Gli autodafé continuano: l'ultimo risale al 27 giugno, a Libreville, Gabon. Ad appiccare il fuoco alla grande catasta di avorio sequestrato è stato il presidente Ali Bongo Ondimba. Quasi cinque tonnellate di zanne e manufatti, valore totale stimato a 7,6 milioni di euro, mandati deliberatamente in fumo (il falò di Leakey aveva bruciato 12 tonnellate, ma all'epoca l'avorio valeva molto meno). Tra i due roghi sono passati trentatré anni, in mezzo ci sta tutta l'Africa (Libreville è sull'Atlantico, Nairobi poco distante dall'Oceano Indiano), una generazione e numerosi cambi di regime, ma sembra non sia cambiato nulla.

Nessuno sa quanti siano oggi gli elefanti africani. L'ultima stima risale al 2007 e ne calcolava la popolazione tra il mezzo milione e i 700 mila capi. Il problema è che essa è ripartita in maniera molto irregolare. Anche qui c'è un paradossale effetto negativo: dove le politiche conservazioniste sono più efficaci e meglio applicate, il numero degli elefanti tende a diventare troppo alto rispetto al territorio che li sostiene. Ciascuno di essi bruca ogni giorno quintali di vegetazione e questo spiega il perenne movimento dei branchi alla costante ricerca di pascoli. Per questo, periodicamente, un certo numero di capi viene abbattuto e il loro avorio messo sul mercato, concordando una sospensione parziale del bando. È accaduto nel 1999 e nel 2008 ed è difficile stimare l'effetto di queste decisioni sul bracconaggio. Da una parte, l'avorio di contrabbando viene messo così fuori mercato; ma è anche verosimile che ogni vendita non faccia che alimentare la domanda.

Questa settimana si è riunito a Ginevra il comitato permanente della Convenzione sul commercio internazionale delle specie minacciate, o Cites, cioè l'accordo internazionale in base al quale 33 anni fa fu messa al bando la compravendita mondiale dell'avorio. All'ordine del giorno c'era, fresco di stampa, un rapporto di 29 pagine note comprese, che è un bollettino di disfatta. Si intitola "Salvaguardia degli elefanti, uccisioni illegali e commercio dell'avorio" ed è datato 21 giugno. Il Cites ha un programma denominato Mike che consiste nel monitoraggio delle «uccisioni illegali», cioè delle azioni di bracconaggio. Funziona in modo molto semplice: contando le carcasse degli elefanti uccisi, mutilati delle zanne e abbandonati nella savana. È un calcolo molto approssimato per difetto, perché molti di coloro che dovrebbero collaborare non lo fanno. È comunque da qui che emergono le cifre della catastrofe africana. 8.575 elefanti uccisi tra il 2002 e il 2011 in 27 diversi Paesi; 1.408 nel solo 2011. Comunque si elaborino questi dati, tutti i grafici mostrano una curva ascendente. E la ragnatela del traffico illegale di avorio avvolge l'intero continente, dal Camerun al Mozambico. Il rapporto contiene una lunga serie di allarmate raccomandazioni ai governi africani coinvolti, che suonano come tante grida manzoniane. La discussione a Ginevra non dev'essere stata facile.

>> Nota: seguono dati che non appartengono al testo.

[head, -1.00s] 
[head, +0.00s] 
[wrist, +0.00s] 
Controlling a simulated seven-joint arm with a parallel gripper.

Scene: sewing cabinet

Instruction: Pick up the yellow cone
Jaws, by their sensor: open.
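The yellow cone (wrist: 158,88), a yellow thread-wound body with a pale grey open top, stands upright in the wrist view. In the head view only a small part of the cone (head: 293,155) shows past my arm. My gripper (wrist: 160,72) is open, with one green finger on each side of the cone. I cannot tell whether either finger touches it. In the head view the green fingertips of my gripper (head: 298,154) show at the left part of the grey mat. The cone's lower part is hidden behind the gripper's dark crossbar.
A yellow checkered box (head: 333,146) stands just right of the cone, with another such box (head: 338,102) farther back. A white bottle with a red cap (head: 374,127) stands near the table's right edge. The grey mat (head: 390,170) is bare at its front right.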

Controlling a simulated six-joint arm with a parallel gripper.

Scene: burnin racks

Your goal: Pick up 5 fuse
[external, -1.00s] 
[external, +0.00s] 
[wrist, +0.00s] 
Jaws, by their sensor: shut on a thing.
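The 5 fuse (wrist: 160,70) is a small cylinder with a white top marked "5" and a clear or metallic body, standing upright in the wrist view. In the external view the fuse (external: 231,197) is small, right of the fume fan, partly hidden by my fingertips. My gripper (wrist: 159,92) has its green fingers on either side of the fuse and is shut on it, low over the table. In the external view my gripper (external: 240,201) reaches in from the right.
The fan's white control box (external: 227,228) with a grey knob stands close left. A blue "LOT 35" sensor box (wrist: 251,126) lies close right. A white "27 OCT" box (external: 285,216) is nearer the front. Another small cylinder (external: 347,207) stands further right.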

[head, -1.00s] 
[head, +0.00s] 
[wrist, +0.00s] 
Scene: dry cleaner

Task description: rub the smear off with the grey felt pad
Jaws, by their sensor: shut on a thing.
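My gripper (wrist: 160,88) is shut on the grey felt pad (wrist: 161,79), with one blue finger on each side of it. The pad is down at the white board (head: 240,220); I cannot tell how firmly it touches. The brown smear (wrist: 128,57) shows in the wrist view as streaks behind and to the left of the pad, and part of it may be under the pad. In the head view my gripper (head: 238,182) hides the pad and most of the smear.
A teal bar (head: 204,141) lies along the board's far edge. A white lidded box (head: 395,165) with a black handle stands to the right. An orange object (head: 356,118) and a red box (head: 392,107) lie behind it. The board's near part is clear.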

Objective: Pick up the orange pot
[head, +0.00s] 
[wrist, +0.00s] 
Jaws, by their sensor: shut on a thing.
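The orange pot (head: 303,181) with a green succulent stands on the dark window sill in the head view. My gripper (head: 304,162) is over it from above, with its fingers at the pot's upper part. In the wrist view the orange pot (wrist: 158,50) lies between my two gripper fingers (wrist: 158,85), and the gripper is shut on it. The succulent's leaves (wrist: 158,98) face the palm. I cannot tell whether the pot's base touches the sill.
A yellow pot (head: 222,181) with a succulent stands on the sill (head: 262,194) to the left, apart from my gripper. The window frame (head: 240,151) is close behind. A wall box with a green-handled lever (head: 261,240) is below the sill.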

Come in tutte le guerre, oltre alle vittime c'è il trauma dei sopravvissuti. Animali il cui comportamento diventa imprevedibile e aggressivo. Valga in proposito la straordinaria testimonianza del conservazionista sudafricano Lawrence Anthony, scomparso in marzo (il suo libro, "L'uomo che parlava agli elefanti", tradotto in italiano per Newton Compton appena due anni fa, è oggi fuori catalogo). Anthony accolse nella sua riserva di Thula Thula, nel KwaZulu, un branco di elefanti "problematici" scampati a ripetute stragi compiute dai bracconieri. Soltanto con infinito tempo, pazienza e amore riuscì a ricostruire una convivenza. Fu magnificamente ripagato. Ogni volta che rientrava nella riserva dopo un viaggio, lungo o breve che fosse, anche la volta che tornò fuori programma dopo aver perso un aereo, trovava il branco ad aspettarlo, schierato al cancello d'ingresso. Gli elefanti sapevano; gli elefanti sanno tutto.